Given request: Print exactly the part opening with the line containing "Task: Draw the" and closing with the line containing "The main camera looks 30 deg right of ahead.", with both of those lines included.

[Robot episode records]
- - -

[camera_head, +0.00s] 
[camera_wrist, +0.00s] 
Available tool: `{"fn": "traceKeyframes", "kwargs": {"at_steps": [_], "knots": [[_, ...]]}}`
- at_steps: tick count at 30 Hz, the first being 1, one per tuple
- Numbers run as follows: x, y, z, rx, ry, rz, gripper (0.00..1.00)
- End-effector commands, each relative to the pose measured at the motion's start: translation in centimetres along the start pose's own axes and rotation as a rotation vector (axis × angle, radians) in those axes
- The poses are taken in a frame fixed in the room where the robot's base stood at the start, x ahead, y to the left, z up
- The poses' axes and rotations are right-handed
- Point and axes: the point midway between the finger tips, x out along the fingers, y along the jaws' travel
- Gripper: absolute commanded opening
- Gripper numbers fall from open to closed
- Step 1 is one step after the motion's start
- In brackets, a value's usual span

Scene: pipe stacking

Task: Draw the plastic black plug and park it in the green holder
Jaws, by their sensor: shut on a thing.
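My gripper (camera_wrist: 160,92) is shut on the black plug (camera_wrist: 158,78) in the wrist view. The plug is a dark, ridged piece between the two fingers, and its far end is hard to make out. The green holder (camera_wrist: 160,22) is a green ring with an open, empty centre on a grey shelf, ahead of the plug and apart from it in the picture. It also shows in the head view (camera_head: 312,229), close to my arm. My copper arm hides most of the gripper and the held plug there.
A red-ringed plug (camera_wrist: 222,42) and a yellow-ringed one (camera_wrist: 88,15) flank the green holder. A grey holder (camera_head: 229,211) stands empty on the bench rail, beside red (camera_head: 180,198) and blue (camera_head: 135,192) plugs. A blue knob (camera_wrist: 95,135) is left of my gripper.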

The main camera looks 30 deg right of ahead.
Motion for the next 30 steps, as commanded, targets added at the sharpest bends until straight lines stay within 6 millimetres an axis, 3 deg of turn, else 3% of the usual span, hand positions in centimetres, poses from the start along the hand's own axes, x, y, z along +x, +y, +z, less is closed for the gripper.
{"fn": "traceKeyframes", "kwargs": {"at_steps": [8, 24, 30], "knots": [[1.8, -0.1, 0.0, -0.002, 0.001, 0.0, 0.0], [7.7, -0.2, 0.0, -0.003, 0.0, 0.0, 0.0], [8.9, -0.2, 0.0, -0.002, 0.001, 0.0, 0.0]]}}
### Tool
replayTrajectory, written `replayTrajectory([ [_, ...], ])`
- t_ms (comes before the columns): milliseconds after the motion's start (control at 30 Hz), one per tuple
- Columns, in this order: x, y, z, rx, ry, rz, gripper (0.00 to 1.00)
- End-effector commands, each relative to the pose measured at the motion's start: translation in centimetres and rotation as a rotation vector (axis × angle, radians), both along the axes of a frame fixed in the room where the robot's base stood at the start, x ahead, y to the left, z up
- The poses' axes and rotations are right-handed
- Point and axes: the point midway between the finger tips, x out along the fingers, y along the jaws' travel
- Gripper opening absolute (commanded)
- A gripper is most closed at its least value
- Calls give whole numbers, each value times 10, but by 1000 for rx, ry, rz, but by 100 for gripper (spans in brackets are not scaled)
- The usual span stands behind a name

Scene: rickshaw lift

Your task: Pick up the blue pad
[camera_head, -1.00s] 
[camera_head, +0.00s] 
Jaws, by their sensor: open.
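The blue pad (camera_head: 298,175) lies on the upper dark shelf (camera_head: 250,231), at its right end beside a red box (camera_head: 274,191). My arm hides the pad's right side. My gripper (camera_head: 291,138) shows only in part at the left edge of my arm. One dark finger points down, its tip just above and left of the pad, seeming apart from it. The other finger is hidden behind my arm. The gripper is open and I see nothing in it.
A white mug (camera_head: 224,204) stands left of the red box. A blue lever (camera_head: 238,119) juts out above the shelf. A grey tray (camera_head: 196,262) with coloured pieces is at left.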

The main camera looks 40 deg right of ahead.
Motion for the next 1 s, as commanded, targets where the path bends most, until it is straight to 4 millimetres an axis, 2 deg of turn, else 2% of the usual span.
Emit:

- - -

Answer to this exercise:
Task: Draw the plastic black plug and park it in the green holder
Jaws, by their sensor: shut on a thing.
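My gripper (camera_wrist: 160,92) is shut on the black plug (camera_wrist: 158,78) in the wrist view. The plug is a dark, ridged piece between the two fingers, and its far end is hard to make out. The green holder (camera_wrist: 160,22) is a green ring with an open, empty centre on a grey shelf, ahead of the plug and apart from it in the picture. It also shows in the head view (camera_head: 312,229), close to my arm. My copper arm hides most of the gripper and the held plug there.
A red-ringed plug (camera_wrist: 222,42) and a yellow-ringed one (camera_wrist: 88,15) flank the green holder. A grey holder (camera_head: 229,211) stands empty on the bench rail, beside red (camera_head: 180,198) and blue (camera_head: 135,192) plugs. A blue knob (camera_wrist: 95,135) is left of my gripper.

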The main camera looks 30 deg right of ahead.

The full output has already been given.